BACKWARDS: the secret itself was our power

This is a continuation of “I Have a Soul In Some Notebooks” where I talk about chronicling my entire life in my journals… and how I came to write in them backwards. Right to left, like a mirror.


This is a mess right now — but I’m not going to take it down while I fix it. I know me, and that’s death. I like what I wrote before and I’m not risking losing it now into the black hole of drafts just because I had the bright idea of “improving” it.

So… you’ve been warned.


I didn’t just want what I wrote to be a secret, I wanted the entire existence of the backwards journals to be a secret.

So since everyone saw me constantly writing, I had to knew I had to have something to show for all that writing. So I every time I needed a new notebook, I bought two instead of one. Twins. Matching journals.

One was the real journal,

the other was a decoy.

Over the decades people watched me write in my journals, day after day. Right to left. Backwards.

And yet no one ever noticed.

Well, almost no one…

The Secret Itself Is the Power

Decades of doing something in front of everyone and no one noticing was one thing. But decades of writing… four big boxes, the bottom half of an old toy chest in the attic, others hidden behind books in my huge bookcase: a written record of my life, my thoughts and my feelings since I was a small child. It was like a hidden treasure. A hidden treasure getting more and more difficult to hide, but a treasure nonetheless.

It makes you feel like a god, almost, to have a secret that big and that powerful. And not an egoistic god-complex kind of god; but touched by a sweet sense of the infinite.

There was also none of the two-faced, false front thing, either. At first I made a serious attempt to not write backwards in front of anyone. I didn’t want to be found out. This was my secret. I never wanted anyone to know about it.


In all those decades no one noticed but my mother, and my friend Brenna in college.

writing backwards your whole life and no one ever notices

It was there in front of anyone and everyone to see. Mom saw it. But she was looking. She paid attention. Nothing escaped her notice. Nothing. Sometimes I thought my mother was more like an antenna than a human. And Brenna, in college, saw. But she, also, was a “noticer.” A noticer who was in close proximity to me almost all the time.

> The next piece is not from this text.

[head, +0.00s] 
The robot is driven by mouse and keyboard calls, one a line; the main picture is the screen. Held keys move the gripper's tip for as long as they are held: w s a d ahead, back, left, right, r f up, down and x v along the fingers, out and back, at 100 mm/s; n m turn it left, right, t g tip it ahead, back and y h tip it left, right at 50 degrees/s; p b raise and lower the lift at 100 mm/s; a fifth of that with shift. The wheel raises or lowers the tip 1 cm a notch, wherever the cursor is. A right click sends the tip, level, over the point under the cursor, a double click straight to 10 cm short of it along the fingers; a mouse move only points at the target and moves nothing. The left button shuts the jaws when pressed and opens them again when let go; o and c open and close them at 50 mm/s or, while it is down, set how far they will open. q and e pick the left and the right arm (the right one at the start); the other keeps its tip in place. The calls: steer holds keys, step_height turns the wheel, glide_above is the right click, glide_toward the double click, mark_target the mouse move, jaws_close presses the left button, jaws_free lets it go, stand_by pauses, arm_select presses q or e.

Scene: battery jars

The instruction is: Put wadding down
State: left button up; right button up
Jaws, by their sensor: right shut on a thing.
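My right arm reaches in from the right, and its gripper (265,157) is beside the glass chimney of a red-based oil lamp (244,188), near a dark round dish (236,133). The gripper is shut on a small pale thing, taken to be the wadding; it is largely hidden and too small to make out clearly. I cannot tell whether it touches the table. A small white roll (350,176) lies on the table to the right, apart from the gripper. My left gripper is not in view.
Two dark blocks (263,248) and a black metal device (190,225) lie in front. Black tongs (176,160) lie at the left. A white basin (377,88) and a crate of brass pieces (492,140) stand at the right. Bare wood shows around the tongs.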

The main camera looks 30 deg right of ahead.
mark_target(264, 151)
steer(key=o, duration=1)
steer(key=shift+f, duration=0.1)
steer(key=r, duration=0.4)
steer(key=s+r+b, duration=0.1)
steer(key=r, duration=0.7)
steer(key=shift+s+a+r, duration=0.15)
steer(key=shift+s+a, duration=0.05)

But nobody else saw. I wrote in those top secret journals in front of Tony a million times, and tons of other people, too. Every place I went, spanning decades, I wrote starting at the left side of each page, aiming for the right, like letters in a mirror. I always, always had a notebook with me. I was always writing in it. It was the very first thing anyone noticed about me. The mechanical pencil ever-hooked to my shirt, suddenly in my left hand — spinning, spinning — and I was writing. Even in bars it was there. Maybe especially in bars. And I was hella fun at a bar, too, but the journal was still ever-present. Open. And I wrote in it, right there, in front of everyone. It was just part of me, so no one thought twice about it. And no one noticed that my hand was moving the wrong way on the page.

By the time I decided to actually call attention to it, I had spent my entire life with the realization that almost no one really sees anything, despite almost everyone thinking they see everything.

That was an amazing discovery. To have the world unveiled with such force, to realize beyond all doubt at a very young age how very little people notice, changed at once my perception of everything else in my world. And everyone else, as well.


“…to realize beyond all doubt at a very young age how very little people notice changed at once my perception of everything else in my world.”


This impression was sealed at thirteen. We had just moved to Houston and I was sitting alone in my new middle school’s cafeteria, not eating a thing while writing so furiously that I failed to notice a real asshole — a proud bully — standing right over me with his little group of bully wannabe’s. He looked down at my sacred spiral notebook and demanded: “Gimme that.”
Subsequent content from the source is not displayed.